Pytorch學習(十)---解讀Neural Style程式碼
總說
其實之前寫過的torch版本的neural style程式碼的解讀,可以參考
Torch7學習(七)——Neural-Style程式碼解析,不過那是傳統的層的思想的框架,如今都是計算圖的思想了。pytorch版本的寫法與之前的寫法還是有一定差異的,主要是簡單了很多!對比之後你會震撼的。
pytorch官網的neural style程式碼
其他沒啥好看的,主要看核心程式碼:
class ContentLoss(nn.Module):
def __init__(self, target, weight):
super(ContentLoss, self).__init__()
# we 'detach' the target content from the tree used
self.target = target.detach() * weight
# to dynamically compute the gradient: this is a stated value,
# not a variable. Otherwise the forward method of the criterion
# will throw an error.
self.weight = weight
self.criterion = nn.MSELoss()
def forward (self, input):
self.loss = self.criterion(input * self.weight, self.target)
self.output = input
return self.output
def backward(self, retain_graph=True):
self.loss.backward(retain_graph=retain_graph)
return self.loss
class GramMatrix(nn.Module):
def forward(self, input):
a, b, c, d = input.size() # a=batch size(=1)
# b=number of feature maps
# (c,d)=dimensions of a f. map (N=c*d)
features = input.view(a * b, c * d) # resise F_XL into \hat F_XL
G = torch.mm(features, features.t()) # compute the gram product
# we 'normalize' the values of the gram matrix
# by dividing by the number of element in each feature maps.
return G.div(a * b * c * d)
class StyleLoss(nn.Module):
def __init__(self, target, weight):
super(StyleLoss, self).__init__()
self.target = target.detach() * weight
self.weight = weight
self.gram = GramMatrix()
self.criterion = nn.MSELoss()
def forward(self, input):
self.output = input.clone()
self.G = self.gram(input)
self.G.mul_(self.weight)
self.loss = self.criterion(self.G, self.target)
return self.output
def backward(self, retain_graph=True):
self.loss.backward(retain_graph=retain_graph)
return self.loss
上面部分,我們發現比較詭異的地方:
1. 在Pytorch入門學習(八)—–自定義層的實現(甚至不可導operation的backward寫法)中,我們知道如果要擴充套件自定義層,只需要過載nn.Module的forward函式就行。然後在forward裡面呼叫xxxFunction.apply來呼叫自定義autograd類,在自定義autograd類中,再進行過載forward以及backward。但是這裡為什麼在自定義module中就有backward?
2. retain_graph有什麼用?
3. Gram矩陣直接寫forward就行,根本不用寫反向傳播,這個是真厲害!
對比torch的Gram寫法
local Gram, parent = torch.class('nn.GramMatrix', 'nn.Module')
function Gram:__init()
parent.__init(self)
end
function Gram:updateOutput(input)
assert(input:dim() == 3)
local C, H, W = input:size(1), input:size(2), input:size(3)

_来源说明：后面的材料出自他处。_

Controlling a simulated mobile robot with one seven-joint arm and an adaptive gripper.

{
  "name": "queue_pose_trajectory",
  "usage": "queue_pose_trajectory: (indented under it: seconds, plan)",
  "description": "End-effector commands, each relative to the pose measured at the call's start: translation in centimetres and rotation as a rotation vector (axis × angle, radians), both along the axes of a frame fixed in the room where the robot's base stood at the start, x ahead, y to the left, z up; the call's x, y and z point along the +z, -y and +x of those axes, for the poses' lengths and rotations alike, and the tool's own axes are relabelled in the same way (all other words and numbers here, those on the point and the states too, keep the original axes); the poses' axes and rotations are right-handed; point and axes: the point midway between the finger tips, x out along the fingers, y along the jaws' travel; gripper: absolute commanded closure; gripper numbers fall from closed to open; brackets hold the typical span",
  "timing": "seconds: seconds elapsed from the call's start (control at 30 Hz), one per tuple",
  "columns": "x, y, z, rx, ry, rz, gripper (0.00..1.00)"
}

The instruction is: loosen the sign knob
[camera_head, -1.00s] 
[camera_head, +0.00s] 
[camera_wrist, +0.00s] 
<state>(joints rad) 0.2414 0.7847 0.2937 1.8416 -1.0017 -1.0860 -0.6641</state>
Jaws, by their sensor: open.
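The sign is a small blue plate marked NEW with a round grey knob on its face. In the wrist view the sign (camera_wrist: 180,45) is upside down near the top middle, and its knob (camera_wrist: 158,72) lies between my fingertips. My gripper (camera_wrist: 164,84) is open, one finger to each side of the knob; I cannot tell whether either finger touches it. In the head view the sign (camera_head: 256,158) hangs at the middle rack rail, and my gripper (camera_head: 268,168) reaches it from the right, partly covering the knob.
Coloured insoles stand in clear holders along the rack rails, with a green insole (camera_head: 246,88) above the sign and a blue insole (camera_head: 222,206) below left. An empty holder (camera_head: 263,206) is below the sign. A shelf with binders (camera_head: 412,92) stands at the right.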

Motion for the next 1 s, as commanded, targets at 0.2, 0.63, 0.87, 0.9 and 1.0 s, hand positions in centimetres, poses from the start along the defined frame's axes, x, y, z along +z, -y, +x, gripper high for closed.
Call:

local x_flat = input:view(C, H * W)
self.output:resize(C, C)
self.output:mm(x_flat, x_flat:t())
return self.output
end
function Gram:updateGradInput(input, gradOutput)
assert(input:dim() == 3 and input:size(1))
local C, H, W = input:size(1), input:size(2), input:size(3)
local x_flat = input:view(C, H * W)
self.gradInput:resize(C, H * W):mm(gradOutput, x_flat)
self.gradInput:addmm(gradOutput:t(), x_flat)
self.gradInput = self.gradInput:view(C, H, W)
return self.gradInput
end
-- Define an nn Module to compute style loss in-place
local StyleLoss, parent = torch.class('nn.StyleLoss', 'nn.Module')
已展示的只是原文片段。